Because of the size of the directory it seems clear that DxPL reads all images first and creates the database entries and then renders as required thereafter. Quite what happens to the cache, and when, I am unsure but the tests that I conducted just after I moved the cache to the NVME all worked successfully and were conducted in a single session with PL6.0.1 without a single mistake!!

But since that things appear to have deteriorated substantially!!

My aging I7-4790K is obviously no match for your M1 Mac which is hardly that surprising given the difference in “age” of the silicon involved, although I had two TV programs being recorded to HDD last night (late evening) at the same time!

The “only” value of such tests is to stress the software unfortunately it can also “stress” the user!

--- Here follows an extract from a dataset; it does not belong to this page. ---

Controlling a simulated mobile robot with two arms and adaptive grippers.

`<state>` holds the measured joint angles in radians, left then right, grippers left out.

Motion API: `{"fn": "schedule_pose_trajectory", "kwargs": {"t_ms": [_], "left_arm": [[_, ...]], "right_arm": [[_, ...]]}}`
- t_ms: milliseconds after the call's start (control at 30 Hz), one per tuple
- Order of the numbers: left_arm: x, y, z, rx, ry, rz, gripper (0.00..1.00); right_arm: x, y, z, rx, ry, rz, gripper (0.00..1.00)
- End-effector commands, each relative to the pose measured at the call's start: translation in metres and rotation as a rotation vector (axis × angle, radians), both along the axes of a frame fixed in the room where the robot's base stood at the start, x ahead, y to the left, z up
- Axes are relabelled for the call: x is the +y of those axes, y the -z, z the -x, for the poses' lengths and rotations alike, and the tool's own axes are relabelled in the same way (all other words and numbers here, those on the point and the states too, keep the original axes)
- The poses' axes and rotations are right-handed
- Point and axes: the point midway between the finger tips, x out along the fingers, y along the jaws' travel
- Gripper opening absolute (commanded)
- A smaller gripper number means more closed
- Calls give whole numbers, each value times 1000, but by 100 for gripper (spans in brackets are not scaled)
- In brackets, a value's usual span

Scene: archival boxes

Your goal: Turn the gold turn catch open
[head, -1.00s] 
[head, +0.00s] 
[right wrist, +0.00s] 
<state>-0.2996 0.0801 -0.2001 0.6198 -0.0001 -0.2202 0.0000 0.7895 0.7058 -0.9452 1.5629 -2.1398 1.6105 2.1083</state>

Just finished a foolish test.

  1. Copied all my CR2 files to a Samsung T7 SSD (330GB, 14329 files after copy)
  2. Let DPL index the T7 (just the RAWs, all flat, no folder structure) 30 minutes max
  3. Pointed DPL at the T7. DPL took approx. 135 minutes until all images were “unswirled”.

DPL did everything without stalls, messages etc. and the database now lists a total of 14389 files including my separate 60 files test folder. All seems well.

Tested with DPL 6.0.3 on macOS 12.6.1 on iMac 2019 (3.6 GHz 8 core i9, 40GB RAM, 2TB SSD) + Samsung T7 (2GB). Let DPL do its job and did something else while it was crunching.

Rediscovery: Restarting DPL and pointing it at the T7 again (after having parked it on an empty folder) starts the rediscovery, but the twirls go away as soon as a set of images appear on screen.

From that test, I’d guess that the issue (ref. title of the thread) has to do with the OP’s non-Mac environment and its specifications.

I note that v6.1 has been released but in the ‘bug fixes’ it does not mention this issue one way or the other?